Je me permettrai d’ajouter qu’aujourd’hui même M. Gérard fait opérer toutes ses éclosions au moyen des poules. Du reste, voici l’opinion de M. F. Malézieux sur les suites de l’incubation artificielle et les réflexions qu’il ajoute à la description de l'hydro-incubateur.
« Maintenant, on se demandera ce qu’il faut penser de cette couveuse au point de vue pratique. La question est délicate. En matière d’incubation artificielle, plus qu’en aucune autre, on doit dire : Tant vaut l’homme, tant vaut l’instrument. La meilleure couveuse artificielle, mise entre les mains d’un homme négligent ou incapable, est exposée à se voir transformée en machine à cuire les œufs. C’est l’histoire du thermosiphon de Bonnemain, de l’hydro-incubateur de Cautelo et de bien d’autres appareils. Ce qui distingue essentiellement l’incubation artificielle de l’incubation naturelle, c’est que, dans la première, l’homme est obligé de veiller à tout, tandis que, dans la seconde, il n’a qu’à se croiser les bras et laisser agir l’instinct naturel des animaux. Une fois que vous avez trouvé une poule bonne couveuse, et que vous lui avez donné le nombre d’œufs qu’elle peut couvrir de son corps, tout est fait ; moins vous interviendrez, mieux vous réussirez. Au bout de vingt et un jours, les poussins éclôront, et, aussitôt nés, ils trouveront sous les ailes de leur mère un abri plus sain que celui que pourrait leur procurer l’homme le plus savant. Dans l’incubation artificielle, au contraire, il faut trois semaines d’une attention continue pour faire naître les poussins, et ensuite il faut un mois de soins minutieux pour les empêcher de mourir. »

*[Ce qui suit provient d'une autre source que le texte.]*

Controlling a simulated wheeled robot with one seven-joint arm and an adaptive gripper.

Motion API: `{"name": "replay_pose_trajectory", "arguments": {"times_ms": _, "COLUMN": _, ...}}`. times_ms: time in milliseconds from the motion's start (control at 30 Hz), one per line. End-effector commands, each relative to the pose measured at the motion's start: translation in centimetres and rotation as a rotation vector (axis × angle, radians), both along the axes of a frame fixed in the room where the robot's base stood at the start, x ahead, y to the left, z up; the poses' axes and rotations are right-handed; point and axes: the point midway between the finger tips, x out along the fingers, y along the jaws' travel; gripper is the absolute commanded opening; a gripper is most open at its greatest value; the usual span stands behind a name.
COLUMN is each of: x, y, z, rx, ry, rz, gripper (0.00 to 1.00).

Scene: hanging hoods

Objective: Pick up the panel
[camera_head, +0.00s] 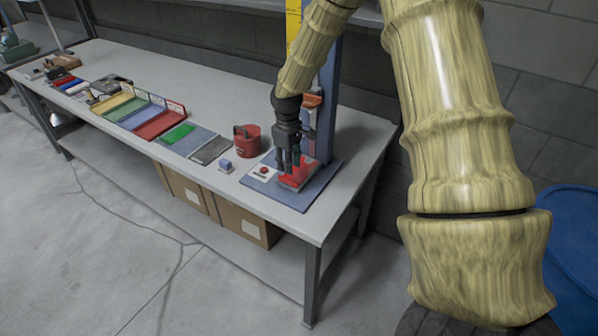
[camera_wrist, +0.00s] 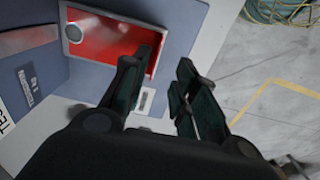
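A red panel (camera_head: 297,176) with a pale border lies on the blue base plate (camera_head: 308,199) of a fixture at the bench's right end. The wrist view also shows the red panel (camera_wrist: 100,42), with a round grey knob at its left corner. My gripper (camera_head: 287,163) points down just over the panel in the head view. In the wrist view my gripper (camera_wrist: 168,72) is open, with nothing between its fingers. Its left finger overlaps the panel's right edge in the picture, and the right finger is past that edge. I cannot tell whether a finger touches the panel.
The fixture's blue post (camera_head: 329,105) rises close to my gripper. A red container (camera_head: 246,140), a small blue block (camera_head: 226,165) and a white box with a red button (camera_head: 263,171) stand nearby. Coloured trays (camera_head: 158,124) line the bench front. The rear bench top is clear.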

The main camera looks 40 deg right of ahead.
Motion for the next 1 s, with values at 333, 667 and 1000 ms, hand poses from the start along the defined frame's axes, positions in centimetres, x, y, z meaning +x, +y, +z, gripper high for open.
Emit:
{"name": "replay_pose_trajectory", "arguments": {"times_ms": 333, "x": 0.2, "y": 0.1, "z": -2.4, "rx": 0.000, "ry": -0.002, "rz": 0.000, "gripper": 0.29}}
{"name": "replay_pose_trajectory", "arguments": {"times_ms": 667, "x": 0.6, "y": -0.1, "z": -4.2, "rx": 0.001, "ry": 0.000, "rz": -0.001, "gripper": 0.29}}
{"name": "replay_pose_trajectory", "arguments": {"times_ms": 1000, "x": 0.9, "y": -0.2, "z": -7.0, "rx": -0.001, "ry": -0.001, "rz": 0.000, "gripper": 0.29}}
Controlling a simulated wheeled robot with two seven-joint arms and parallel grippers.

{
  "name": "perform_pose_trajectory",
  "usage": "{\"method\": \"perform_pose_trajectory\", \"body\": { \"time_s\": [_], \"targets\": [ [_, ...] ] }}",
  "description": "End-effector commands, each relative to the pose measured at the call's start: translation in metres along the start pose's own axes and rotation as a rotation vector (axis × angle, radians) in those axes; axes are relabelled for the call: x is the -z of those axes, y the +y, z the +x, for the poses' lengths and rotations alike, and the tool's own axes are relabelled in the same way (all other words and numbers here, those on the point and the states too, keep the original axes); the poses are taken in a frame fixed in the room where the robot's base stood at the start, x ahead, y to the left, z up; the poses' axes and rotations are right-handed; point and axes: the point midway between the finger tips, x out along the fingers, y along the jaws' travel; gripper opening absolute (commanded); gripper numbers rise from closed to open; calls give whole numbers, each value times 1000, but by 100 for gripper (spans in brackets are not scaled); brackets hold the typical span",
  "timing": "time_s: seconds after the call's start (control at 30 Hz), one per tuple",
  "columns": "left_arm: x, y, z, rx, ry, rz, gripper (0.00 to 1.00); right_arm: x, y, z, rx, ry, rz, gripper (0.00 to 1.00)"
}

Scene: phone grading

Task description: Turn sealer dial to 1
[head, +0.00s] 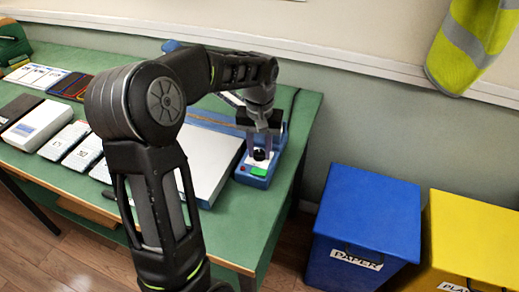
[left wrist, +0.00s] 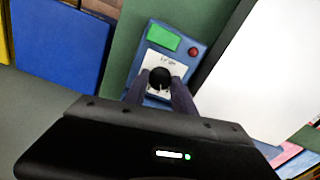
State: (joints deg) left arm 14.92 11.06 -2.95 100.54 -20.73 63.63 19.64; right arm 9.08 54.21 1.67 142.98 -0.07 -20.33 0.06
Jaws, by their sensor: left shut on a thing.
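The blue sealer (head: 262,165) stands at the right end of the green table, with a green patch on its front. In the left wrist view, the sealer (left wrist: 191,38) shows a green patch, a red button and a white dial plate. The round black dial (left wrist: 159,78) sits on that plate. My left gripper (left wrist: 160,86) points down at the sealer and is shut on the dial, one finger on each side. In the head view, my left gripper (head: 260,150) is over the sealer and partly hides the dial. The dial's markings are too small to read. My right gripper is not in view.
A large white panel (head: 205,158) lies just left of the sealer. Several phones and boxes (head: 38,124) line the table's left side. A blue PAPER bin (head: 368,215) and a yellow bin (head: 470,240) stand on the floor at right.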

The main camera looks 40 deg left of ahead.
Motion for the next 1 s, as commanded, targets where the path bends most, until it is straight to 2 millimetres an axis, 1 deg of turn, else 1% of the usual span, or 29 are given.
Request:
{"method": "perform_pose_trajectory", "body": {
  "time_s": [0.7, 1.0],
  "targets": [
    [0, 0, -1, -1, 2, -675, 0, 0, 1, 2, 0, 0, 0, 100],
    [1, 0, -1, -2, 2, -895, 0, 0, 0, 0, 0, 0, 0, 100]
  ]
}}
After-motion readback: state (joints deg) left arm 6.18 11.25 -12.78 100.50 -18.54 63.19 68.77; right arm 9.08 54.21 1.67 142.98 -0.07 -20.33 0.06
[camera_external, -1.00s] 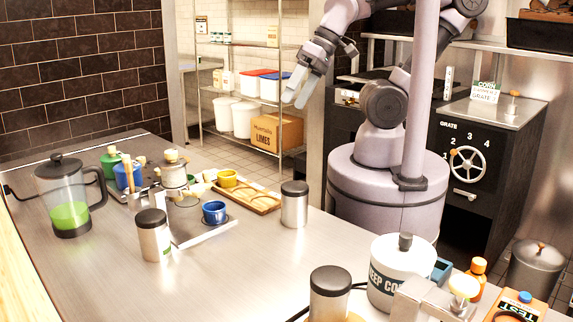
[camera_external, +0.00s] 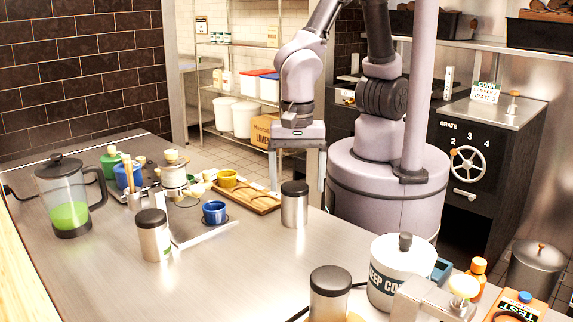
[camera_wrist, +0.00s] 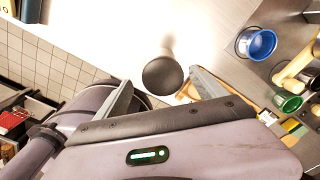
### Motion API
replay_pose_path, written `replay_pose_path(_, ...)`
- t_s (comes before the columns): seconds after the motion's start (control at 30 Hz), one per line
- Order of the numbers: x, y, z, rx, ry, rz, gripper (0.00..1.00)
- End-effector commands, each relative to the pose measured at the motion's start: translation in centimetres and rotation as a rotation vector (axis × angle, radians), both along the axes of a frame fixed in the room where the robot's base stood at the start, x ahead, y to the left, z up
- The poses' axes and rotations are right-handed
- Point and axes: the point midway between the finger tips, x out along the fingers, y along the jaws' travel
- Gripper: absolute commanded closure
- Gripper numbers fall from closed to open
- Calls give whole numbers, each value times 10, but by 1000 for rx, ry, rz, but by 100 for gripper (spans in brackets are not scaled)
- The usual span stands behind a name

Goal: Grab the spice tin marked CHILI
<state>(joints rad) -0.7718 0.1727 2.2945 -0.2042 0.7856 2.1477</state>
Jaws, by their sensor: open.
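Three steel tins with dark lids stand upright on the steel counter: one at the middle (camera_external: 295,207), one at the left (camera_external: 154,238) and one at the front (camera_external: 330,298). No CHILI marking can be read on any of them; the left tin shows a sliver of green label at its right edge. My gripper (camera_external: 297,184) points down, open and empty, close to the middle tin and apparently above it. In the wrist view, a dark round lid (camera_wrist: 162,76) appears between the spread fingers of my gripper (camera_wrist: 162,80), with no contact visible.
Left of the middle tin are a wooden tray (camera_external: 262,203), a blue cup (camera_external: 214,212) and a glass press with green liquid (camera_external: 70,210). A white lidded crock (camera_external: 400,270) and an orange bottle (camera_external: 478,275) stand at the right. The counter's front middle is clear.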

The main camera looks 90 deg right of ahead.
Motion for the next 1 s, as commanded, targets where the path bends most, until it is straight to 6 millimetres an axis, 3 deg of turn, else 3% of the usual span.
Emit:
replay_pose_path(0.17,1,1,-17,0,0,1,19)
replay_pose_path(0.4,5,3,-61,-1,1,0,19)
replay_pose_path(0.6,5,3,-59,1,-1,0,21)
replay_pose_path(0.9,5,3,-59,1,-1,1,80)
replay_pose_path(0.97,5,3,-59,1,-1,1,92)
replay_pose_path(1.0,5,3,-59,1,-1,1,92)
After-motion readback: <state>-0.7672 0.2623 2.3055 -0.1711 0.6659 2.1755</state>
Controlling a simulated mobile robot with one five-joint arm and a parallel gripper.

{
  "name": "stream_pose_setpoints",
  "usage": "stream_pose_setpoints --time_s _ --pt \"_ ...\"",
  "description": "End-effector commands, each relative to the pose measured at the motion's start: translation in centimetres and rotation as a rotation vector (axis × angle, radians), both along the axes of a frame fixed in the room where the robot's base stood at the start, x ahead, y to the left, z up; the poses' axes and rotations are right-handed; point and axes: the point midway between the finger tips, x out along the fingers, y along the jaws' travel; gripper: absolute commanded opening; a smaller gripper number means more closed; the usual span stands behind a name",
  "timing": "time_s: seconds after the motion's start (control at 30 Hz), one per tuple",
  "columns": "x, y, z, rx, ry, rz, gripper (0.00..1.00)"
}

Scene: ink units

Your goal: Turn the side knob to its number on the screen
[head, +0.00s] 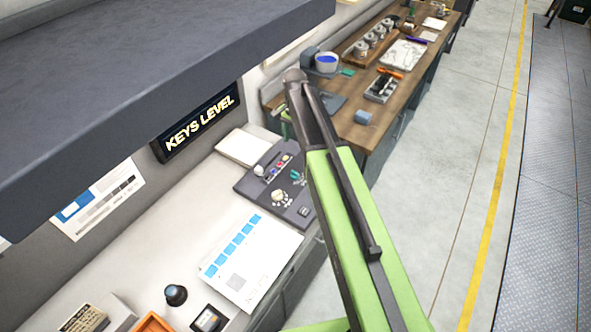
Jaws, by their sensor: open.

Nous pourrions citer encore quelques longues dissertations sur l’incubation artificielle, mais nous croyons à peu près suffisant ce que nous en avons fait connaître, en y ajoutant toutefois le moyen décrit par le baron Peers dans sa Basse-Cour ; il s’exprime ainsi :
« Bien que conçu dans des proportions infiniment plus modestes, il ne laisse pas d’avoir son mérite : nous voulons parler de l’incubation Charbogne. Ce zélé expérimentateur, après avoir, à l’exemple de Bonnemain, payé de sa personne et de sa bourse les nombreuses tentatives pour arriver à un résultat satisfaisant, est parvenu, à la fin de sa longue carrière, à trouver un procédé aussi simple qu’ingénieux, et qui surtout a un mérite immense à nos yeux : c’est que le système à l’aide duquel il opère l’incubation ne donne lieu à aucune dépense d’entretien, et qu’il suffit d’y consacrer quelques instants toutes les douze heures. Il ne s’agit plus, ainsi que pour les procédés Bonnemain ou Cautelo, d’appareils coûteux, dont l’entretien et la mise en activité ne sont pas moins dispendieux : Charbogne a fini par découvrir un moyen aussi simple qu’ingénieux, en répandant uniformément la chaleur sur toutes les surfaces où le calorique a besoin de se développer.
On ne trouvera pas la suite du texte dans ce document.